§ YOUR TASK
Look below for the line containing "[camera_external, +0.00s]" and the line containing "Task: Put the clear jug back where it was"; repeat exactly those two lines and all lines between them, and nothing else.

:: STORED RECORDS

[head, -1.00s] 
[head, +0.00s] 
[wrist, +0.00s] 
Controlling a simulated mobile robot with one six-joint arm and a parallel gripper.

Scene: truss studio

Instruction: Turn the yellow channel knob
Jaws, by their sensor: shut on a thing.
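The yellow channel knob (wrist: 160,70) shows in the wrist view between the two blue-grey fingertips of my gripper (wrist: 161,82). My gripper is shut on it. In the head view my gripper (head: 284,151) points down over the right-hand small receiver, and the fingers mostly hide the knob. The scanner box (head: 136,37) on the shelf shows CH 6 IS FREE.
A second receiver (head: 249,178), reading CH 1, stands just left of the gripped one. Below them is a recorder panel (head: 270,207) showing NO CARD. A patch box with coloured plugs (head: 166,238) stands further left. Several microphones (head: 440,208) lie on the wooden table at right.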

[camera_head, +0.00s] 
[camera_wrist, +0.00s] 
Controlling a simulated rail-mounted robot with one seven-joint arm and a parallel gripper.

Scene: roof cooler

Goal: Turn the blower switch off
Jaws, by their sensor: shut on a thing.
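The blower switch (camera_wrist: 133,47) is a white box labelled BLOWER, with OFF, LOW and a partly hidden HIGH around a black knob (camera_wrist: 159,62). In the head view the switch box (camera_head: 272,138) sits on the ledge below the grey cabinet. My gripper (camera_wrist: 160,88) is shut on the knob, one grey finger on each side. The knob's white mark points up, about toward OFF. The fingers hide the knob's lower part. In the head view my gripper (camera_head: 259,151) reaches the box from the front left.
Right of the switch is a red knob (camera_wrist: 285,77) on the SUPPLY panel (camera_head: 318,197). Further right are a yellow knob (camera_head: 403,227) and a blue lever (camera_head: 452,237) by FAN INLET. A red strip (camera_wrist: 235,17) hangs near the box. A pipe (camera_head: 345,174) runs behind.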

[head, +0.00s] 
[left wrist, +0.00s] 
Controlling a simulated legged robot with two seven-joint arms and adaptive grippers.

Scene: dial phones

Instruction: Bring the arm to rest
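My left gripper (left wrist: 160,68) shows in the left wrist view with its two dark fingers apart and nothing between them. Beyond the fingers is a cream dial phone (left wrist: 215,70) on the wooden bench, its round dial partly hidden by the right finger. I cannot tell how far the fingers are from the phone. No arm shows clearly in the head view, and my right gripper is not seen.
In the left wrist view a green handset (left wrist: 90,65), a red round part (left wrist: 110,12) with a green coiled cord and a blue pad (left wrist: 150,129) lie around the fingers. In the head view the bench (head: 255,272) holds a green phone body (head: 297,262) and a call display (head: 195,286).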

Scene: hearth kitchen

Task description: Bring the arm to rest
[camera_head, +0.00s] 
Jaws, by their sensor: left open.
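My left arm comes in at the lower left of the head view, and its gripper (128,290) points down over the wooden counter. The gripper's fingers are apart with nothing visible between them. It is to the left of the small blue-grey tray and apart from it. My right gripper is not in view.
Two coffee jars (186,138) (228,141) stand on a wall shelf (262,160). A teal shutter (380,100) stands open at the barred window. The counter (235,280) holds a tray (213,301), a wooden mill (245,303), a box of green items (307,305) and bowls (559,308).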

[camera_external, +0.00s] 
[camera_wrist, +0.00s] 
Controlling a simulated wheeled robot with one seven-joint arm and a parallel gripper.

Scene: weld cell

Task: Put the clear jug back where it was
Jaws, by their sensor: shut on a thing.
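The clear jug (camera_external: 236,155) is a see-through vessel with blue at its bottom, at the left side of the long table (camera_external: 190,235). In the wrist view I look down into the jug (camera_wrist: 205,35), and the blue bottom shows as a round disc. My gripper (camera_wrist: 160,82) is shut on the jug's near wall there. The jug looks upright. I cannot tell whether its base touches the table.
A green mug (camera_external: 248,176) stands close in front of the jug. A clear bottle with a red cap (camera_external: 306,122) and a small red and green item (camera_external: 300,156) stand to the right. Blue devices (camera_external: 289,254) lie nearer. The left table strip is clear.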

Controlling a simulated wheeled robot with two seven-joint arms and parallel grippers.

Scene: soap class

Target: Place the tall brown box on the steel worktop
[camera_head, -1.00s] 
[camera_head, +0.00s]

::::

§ COMPLETE ANSWER
[camera_external, +0.00s] 
[camera_wrist, +0.00s] 
Controlling a simulated wheeled robot with one seven-joint arm and a parallel gripper.

Scene: weld cell

Task: Put the clear jug back where it was

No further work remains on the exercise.